22 September, 2013

Henry of the High Rock, by Juliet Dymoke. Book review

Arrow, 1973. ISBN 0-09-907110-X. 318 pages

Set in 1087 to 1100, mainly in England and Normandy, Henry of the High Rock tells the story of the early life of Henry ‘Beauclerc’, third son of William the Conqueror and later Henry I of England. Henry is the central character, and his brothers William Rufus and Robert Curthose are important secondary characters. Many other historical figures appear, including William the Conqueror and his brother Bishop Odo, Archbishop Lanfranc and Archbishop Anselm, various Norman lords, and Eadgyth, daughter of Malcolm Canmore of Scotland and Queen Margaret. Henry’s pages and retainers are fictional.
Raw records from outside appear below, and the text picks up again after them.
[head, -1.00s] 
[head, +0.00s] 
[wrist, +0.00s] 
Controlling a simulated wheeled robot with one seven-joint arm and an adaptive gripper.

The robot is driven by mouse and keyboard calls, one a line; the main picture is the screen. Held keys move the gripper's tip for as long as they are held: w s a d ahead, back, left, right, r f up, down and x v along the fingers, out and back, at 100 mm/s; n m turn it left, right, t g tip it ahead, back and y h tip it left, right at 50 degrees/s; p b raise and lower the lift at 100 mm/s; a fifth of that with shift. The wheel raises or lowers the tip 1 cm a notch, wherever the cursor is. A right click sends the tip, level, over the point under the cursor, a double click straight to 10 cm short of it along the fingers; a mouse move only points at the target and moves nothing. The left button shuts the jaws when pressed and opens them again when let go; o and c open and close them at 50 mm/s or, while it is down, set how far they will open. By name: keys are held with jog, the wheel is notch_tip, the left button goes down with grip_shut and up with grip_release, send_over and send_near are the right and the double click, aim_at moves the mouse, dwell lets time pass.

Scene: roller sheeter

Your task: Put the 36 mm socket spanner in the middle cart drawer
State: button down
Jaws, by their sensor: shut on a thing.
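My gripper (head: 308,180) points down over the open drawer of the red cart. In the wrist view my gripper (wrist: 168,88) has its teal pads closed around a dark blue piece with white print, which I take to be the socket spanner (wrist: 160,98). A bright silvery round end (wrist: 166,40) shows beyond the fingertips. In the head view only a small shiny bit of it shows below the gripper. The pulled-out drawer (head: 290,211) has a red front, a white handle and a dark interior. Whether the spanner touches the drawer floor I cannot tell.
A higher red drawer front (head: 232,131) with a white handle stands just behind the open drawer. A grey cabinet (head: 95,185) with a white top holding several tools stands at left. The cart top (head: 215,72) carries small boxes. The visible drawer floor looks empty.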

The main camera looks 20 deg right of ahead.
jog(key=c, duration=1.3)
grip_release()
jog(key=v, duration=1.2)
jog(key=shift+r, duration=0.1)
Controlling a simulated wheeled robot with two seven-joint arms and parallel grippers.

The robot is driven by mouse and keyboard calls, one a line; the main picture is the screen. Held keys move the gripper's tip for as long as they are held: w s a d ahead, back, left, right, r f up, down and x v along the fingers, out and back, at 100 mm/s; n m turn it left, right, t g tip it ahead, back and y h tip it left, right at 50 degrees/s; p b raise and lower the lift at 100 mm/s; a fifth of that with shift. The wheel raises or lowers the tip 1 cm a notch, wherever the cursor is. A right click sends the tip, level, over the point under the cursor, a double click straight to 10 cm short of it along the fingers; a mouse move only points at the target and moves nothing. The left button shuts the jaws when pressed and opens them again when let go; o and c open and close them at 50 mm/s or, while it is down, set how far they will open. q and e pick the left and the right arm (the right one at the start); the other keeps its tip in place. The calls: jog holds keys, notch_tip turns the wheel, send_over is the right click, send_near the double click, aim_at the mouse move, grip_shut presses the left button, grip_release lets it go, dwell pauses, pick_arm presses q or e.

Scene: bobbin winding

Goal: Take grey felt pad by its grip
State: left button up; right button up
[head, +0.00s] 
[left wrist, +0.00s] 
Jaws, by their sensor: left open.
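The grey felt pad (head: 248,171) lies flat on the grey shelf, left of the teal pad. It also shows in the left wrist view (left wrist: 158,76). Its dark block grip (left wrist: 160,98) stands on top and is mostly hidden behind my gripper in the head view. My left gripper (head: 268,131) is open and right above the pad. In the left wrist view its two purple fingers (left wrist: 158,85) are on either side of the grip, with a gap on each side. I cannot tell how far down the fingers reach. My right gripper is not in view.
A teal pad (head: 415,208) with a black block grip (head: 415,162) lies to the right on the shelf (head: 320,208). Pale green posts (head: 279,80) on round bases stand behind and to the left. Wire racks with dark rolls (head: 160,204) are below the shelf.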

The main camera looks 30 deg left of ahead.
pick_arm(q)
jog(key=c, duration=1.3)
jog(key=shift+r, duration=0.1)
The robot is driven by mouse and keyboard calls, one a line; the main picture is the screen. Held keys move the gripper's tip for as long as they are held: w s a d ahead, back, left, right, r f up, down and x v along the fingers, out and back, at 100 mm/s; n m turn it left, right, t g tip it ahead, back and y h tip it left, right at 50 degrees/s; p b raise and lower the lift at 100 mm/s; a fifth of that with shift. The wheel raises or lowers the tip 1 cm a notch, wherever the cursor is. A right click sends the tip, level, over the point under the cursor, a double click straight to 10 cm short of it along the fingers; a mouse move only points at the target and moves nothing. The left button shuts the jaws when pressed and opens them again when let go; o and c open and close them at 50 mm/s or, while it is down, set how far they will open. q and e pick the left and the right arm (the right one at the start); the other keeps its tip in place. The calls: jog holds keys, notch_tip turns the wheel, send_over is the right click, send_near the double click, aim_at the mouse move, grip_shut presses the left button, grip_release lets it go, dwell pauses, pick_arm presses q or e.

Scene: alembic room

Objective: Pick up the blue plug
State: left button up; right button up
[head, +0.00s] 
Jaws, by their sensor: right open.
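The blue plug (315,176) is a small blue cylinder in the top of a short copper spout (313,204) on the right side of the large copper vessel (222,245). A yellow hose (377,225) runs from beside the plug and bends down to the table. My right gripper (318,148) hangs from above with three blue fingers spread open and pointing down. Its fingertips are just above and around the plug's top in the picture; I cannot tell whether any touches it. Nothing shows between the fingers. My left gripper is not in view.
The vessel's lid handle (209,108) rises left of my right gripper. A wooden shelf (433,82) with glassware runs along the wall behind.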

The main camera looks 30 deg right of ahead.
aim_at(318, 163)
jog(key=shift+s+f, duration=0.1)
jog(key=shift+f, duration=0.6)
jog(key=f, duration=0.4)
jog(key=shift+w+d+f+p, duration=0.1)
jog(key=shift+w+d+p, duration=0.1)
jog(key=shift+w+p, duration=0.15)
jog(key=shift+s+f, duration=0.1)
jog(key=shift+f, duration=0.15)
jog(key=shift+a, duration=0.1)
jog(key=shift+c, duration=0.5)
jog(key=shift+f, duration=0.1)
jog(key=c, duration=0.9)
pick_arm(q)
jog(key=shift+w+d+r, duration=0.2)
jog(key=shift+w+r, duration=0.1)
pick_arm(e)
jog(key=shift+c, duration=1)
On the death of William the Conqueror, his eldest son Robert succeeds to the Duchy of Normandy, and his second son William becomes King of England. For the youngest son, Henry, there is no land, only a gift of money. Henry greatly desires lands to rule, but even when he agrees with his brother Robert to exchange a cash loan for part of western Normandy, it is not long before his two brothers combine against him to drive him from his lands. Periodically exiled, penniless and even imprisoned, Henry will find it no small task to survive his brothers’ enmity, let alone to claim what he believes should be his inheritance.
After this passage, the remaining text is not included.